Every morning, Paterson (Adam Driver), who lives in the town of Paterson, NJ, gets up. He goes to work (he’s a bus driver). He writes poetry. He comes home to his wife, Laura (Golshifteh Farahani), who always has a new project to show him. He takes the dog out for a walk. He goes to the bar, gets one beer, and talks to the owner, Doc. Rinse, wash, repeat.
In Paterson, one week in the life of Paterson is shown. How could this possibly be any more interesting than watching paint dry? I go to the movies for escape, not to watch some dude’s daily routine. How could watching seven days in a fictional character’s life be worthwhile?
Paterson reminded me of another low-key, almost drama-less indie that came out last year: Loving. I said in my review of that film about the famous Loving vs Virginia case, “(Loving) reminds me why not a lot of movies are made about introverts. It doesn’t matter how powerful those closeups of intense expressions are. It doesn’t matter how wonderful they are as role models… Quiet people simply do not have the onscreen charisma we are used to to entertain us. And I say this all as an introvert. A movie about me would not be entertaining in the least.”
Paterson is very Loving-like on the surface, minus the historical importance. It’s about Paterson, a quiet, kind, dutiful man, and his slightly more eccentric but equally as kind and lovable wife. They lead an unremarkable life, and are content. They’re even inter-racial like the Lovings, although this film does not treat that as anything but normal.
Loving doesn’t succeed as a movie because it takes what people see on the surface when it comes to quiet, calm, introverted people: silence and boredom. And that becomes the movie. (Not to say Loving doesn’t have good elements, it’s just underwhelming)
However, Paterson succeeds because it takes what goes on below the surface of quiet, calm, introverted people: observation, introspect, and a rich inner life. And that becomes the movie instead.
The cinematography of Paterson, richly done by Frederick Elmes, is Paterson’s inner monologue and observations. The shots of the shoes of people on the bus. The details of people’s knees touching. The layers of waterfalls and beers and faces and notebooks, are all visual representations of Paterson’s brain. The brain of an artist works like that, and the film is able to capture a rich inner life visually with both simplicity and bravo.
The other thing that compels the character of Paterson to be beyond what is on the surface is Adam Driver’s performance. None of his moves seem calculated. He is simply inhabiting the body of Paterson, and exploring the world around him. It is beautiful to behold. He and Farahani are so lovable in the roles, that at the slightest bit of tension I was afraid something bigger would happen and I didn’t want them to get hurt.

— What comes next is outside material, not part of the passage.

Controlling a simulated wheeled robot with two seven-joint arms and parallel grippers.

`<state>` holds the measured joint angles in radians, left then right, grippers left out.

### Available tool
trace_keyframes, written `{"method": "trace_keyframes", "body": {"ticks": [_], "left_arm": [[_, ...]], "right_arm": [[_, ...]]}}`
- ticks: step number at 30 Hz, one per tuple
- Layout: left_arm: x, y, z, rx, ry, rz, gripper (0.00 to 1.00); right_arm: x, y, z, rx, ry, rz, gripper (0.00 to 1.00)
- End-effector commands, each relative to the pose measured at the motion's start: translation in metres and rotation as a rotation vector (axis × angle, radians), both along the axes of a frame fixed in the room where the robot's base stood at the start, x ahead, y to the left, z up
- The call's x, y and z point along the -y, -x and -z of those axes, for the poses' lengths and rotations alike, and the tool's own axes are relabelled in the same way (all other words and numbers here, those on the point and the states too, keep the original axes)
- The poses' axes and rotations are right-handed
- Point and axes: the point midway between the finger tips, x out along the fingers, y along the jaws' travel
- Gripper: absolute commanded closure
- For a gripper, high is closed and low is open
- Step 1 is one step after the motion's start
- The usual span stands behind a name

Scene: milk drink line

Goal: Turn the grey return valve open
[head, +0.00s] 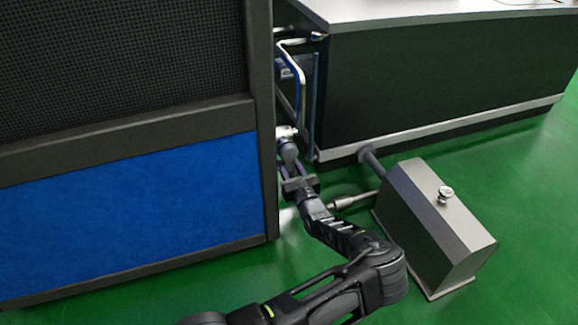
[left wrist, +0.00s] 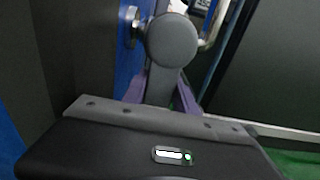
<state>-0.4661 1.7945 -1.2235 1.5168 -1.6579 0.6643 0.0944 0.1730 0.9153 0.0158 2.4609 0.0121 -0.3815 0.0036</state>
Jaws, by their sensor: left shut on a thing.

Luckily for me, nothing did happen to them. Well, it seems like nothing bad happens to them. The climax of the film involves (spoiler) Paterson’s notebook of poetry being torn up by a dog. Nobody except his wife even knows about his poetry. Is that really climax-worthy?
While watching the scene, my mind rushed to the other writer’s-notebook-gets-destroyed scene from one of my favorite films, Little Women (1994). Little sister Amy rips up Jo’s notebook, and Jo (understandably, from a fellow writer’s perspective) viciously attacks her.
I held my breath as Paterson and Laura walked in to see the notebook. I waited for Paterson to explode into anger, or cry, or chase after the dog. Or at least Laura to do something.
But instead they just react. Paterson doesn’t get visibly upset, because it’s nobody’s fault. Laura tries to make him feel better, but there is nothing she can do.
So I let out my breath and relaxed. Nothing bad happened to them. It’s all okay. Until you start thinking about the whole movie, and realize that it’s not okay. This really is a climax. This really is a dramatic moment for the film. Just because it’s quiet and not overblown or even truly expressed, I just spent an hour and a half watching a week in Paterson’s life, just to to feel the pain of this moment, which in any other movie would not be felt at all.
Paterson is an ode to our own beautiful lives. No matter how ordinary, or routine, or small, what we do and how we act and how we interact with people around us matter. The more you observe it, the more poetic- whether sad or hopeful- it becomes. Our lives fuel our art and passions, so that itself gives it worth.
Paterson, like its lead, has more going on under the surface, and it’s dazzling in its own peculiar way.